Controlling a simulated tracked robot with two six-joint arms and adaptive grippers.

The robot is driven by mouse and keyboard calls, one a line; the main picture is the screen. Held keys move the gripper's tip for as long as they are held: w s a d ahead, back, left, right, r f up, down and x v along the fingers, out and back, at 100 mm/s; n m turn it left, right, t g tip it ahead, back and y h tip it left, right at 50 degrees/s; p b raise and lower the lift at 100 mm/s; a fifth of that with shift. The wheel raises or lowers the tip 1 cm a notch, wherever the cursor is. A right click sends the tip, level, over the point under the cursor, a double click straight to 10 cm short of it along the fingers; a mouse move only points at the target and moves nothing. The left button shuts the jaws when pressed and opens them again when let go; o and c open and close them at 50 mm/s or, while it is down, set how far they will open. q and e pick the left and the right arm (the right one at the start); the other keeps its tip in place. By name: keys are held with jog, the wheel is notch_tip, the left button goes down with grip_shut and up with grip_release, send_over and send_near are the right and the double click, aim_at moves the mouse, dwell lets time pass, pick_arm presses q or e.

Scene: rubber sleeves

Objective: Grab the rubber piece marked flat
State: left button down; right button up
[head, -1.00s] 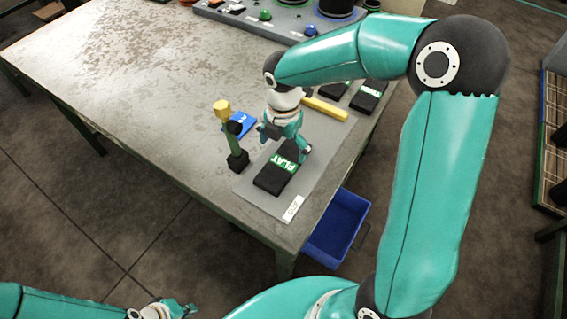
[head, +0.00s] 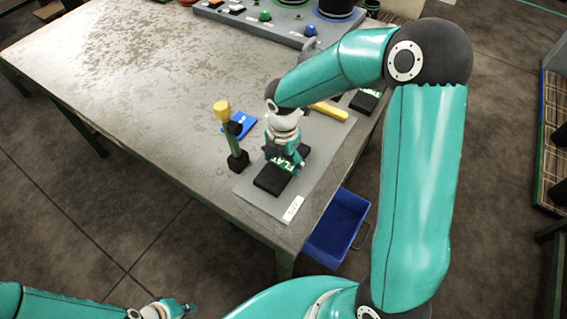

:::::

- **Task**
Of the lines in this material, state how many hold the string "rubber". Write no other words.

- **Response below**
2